**Your task:** Your task is to output the entries below word for word.

**Provided records:**
----------------------------------------
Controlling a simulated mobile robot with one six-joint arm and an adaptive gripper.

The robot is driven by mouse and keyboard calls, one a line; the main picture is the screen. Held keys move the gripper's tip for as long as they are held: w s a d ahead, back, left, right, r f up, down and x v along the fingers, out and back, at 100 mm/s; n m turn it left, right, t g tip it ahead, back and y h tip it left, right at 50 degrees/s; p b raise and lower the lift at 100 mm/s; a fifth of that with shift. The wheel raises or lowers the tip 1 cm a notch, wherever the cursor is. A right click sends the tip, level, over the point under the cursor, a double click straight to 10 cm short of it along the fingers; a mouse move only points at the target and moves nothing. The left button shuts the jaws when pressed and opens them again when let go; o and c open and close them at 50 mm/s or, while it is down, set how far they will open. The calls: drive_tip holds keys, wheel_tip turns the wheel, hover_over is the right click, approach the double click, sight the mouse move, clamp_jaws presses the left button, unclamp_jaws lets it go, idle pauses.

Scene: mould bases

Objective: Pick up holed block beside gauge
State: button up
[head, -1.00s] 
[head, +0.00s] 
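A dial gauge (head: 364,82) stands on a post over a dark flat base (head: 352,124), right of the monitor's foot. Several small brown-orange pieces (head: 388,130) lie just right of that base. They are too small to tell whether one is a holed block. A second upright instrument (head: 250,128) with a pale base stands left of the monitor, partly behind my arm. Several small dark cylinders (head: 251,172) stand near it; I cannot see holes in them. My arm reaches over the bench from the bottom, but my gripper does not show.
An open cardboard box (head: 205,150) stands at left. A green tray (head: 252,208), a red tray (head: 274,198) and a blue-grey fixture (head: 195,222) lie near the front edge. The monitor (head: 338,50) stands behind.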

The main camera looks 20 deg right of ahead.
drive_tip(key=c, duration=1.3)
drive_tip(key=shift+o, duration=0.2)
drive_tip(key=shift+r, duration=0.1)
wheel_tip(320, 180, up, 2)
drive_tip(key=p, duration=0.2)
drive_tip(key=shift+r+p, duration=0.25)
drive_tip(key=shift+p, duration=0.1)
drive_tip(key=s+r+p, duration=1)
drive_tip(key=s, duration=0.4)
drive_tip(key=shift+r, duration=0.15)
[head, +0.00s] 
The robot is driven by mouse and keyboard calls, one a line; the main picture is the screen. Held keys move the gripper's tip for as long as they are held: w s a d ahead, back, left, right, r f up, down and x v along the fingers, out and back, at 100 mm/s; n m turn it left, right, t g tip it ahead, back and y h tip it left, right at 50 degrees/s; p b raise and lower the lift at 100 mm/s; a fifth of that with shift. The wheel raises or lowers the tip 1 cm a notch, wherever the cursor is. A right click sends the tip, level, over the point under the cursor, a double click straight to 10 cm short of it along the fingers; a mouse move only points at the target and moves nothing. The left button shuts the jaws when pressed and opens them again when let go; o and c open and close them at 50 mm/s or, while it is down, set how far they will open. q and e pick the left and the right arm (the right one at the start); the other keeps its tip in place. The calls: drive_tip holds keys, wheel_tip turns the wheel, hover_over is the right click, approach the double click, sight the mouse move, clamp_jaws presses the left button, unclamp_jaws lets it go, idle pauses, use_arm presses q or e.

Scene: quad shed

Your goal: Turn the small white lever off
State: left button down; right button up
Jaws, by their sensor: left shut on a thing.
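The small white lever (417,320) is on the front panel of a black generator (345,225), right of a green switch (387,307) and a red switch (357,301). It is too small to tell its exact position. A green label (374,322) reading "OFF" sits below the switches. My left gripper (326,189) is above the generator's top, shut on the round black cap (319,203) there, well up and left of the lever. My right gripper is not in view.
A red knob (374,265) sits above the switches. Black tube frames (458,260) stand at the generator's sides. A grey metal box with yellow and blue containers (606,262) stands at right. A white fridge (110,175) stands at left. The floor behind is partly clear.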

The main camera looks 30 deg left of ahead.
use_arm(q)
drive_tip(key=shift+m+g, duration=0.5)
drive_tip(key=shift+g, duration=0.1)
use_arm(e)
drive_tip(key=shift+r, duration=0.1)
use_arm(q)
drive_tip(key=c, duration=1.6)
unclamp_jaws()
----------------------------------------
**Result of this exercise:**
Controlling a simulated mobile robot with one six-joint arm and an adaptive gripper.

The robot is driven by mouse and keyboard calls, one a line; the main picture is the screen. Held keys move the gripper's tip for as long as they are held: w s a d ahead, back, left, right, r f up, down and x v along the fingers, out and back, at 100 mm/s; n m turn it left, right, t g tip it ahead, back and y h tip it left, right at 50 degrees/s; p b raise and lower the lift at 100 mm/s; a fifth of that with shift. The wheel raises or lowers the tip 1 cm a notch, wherever the cursor is. A right click sends the tip, level, over the point under the cursor, a double click straight to 10 cm short of it along the fingers; a mouse move only points at the target and moves nothing. The left button shuts the jaws when pressed and opens them again when let go; o and c open and close them at 50 mm/s or, while it is down, set how far they will open. The calls: drive_tip holds keys, wheel_tip turns the wheel, hover_over is the right click, approach the double click, sight the mouse move, clamp_jaws presses the left button, unclamp_jaws lets it go, idle pauses.

Scene: mould bases

Objective: Pick up holed block beside gauge
State: button up
[head, -1.00s] 
[head, +0.00s] 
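A dial gauge (head: 364,82) stands on a post over a dark flat base (head: 352,124), right of the monitor's foot. Several small brown-orange pieces (head: 388,130) lie just right of that base. They are too small to tell whether one is a holed block. A second upright instrument (head: 250,128) with a pale base stands left of the monitor, partly behind my arm. Several small dark cylinders (head: 251,172) stand near it; I cannot see holes in them. My arm reaches over the bench from the bottom, but my gripper does not show.
An open cardboard box (head: 205,150) stands at left. A green tray (head: 252,208), a red tray (head: 274,198) and a blue-grey fixture (head: 195,222) lie near the front edge. The monitor (head: 338,50) stands behind.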

The main camera looks 20 deg right of ahead.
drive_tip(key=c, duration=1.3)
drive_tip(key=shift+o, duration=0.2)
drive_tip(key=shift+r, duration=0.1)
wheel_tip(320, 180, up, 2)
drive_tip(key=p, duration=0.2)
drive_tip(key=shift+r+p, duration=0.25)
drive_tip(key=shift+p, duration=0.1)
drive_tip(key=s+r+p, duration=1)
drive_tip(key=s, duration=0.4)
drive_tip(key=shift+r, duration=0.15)
[head, +0.00s] 
The robot is driven by mouse and keyboard calls, one a line; the main picture is the screen. Held keys move the gripper's tip for as long as they are held: w s a d ahead, back, left, right, r f up, down and x v along the fingers, out and back, at 100 mm/s; n m turn it left, right, t g tip it ahead, back and y h tip it left, right at 50 degrees/s; p b raise and lower the lift at 100 mm/s; a fifth of that with shift. The wheel raises or lowers the tip 1 cm a notch, wherever the cursor is. A right click sends the tip, level, over the point under the cursor, a double click straight to 10 cm short of it along the fingers; a mouse move only points at the target and moves nothing. The left button shuts the jaws when pressed and opens them again when let go; o and c open and close them at 50 mm/s or, while it is down, set how far they will open. q and e pick the left and the right arm (the right one at the start); the other keeps its tip in place. The calls: drive_tip holds keys, wheel_tip turns the wheel, hover_over is the right click, approach the double click, sight the mouse move, clamp_jaws presses the left button, unclamp_jaws lets it go, idle pauses, use_arm presses q or e.

Scene: quad shed

Your goal: Turn the small white lever off
State: left button down; right button up
Jaws, by their sensor: left shut on a thing.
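The small white lever (417,320) is on the front panel of a black generator (345,225), right of a green switch (387,307) and a red switch (357,301). It is too small to tell its exact position. A green label (374,322) reading "OFF" sits below the switches. My left gripper (326,189) is above the generator's top, shut on the round black cap (319,203) there, well up and left of the lever. My right gripper is not in view.
A red knob (374,265) sits above the switches. Black tube frames (458,260) stand at the generator's sides. A grey metal box with yellow and blue containers (606,262) stands at right. A white fridge (110,175) stands at left. The floor behind is partly clear.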

The main camera looks 30 deg left of ahead.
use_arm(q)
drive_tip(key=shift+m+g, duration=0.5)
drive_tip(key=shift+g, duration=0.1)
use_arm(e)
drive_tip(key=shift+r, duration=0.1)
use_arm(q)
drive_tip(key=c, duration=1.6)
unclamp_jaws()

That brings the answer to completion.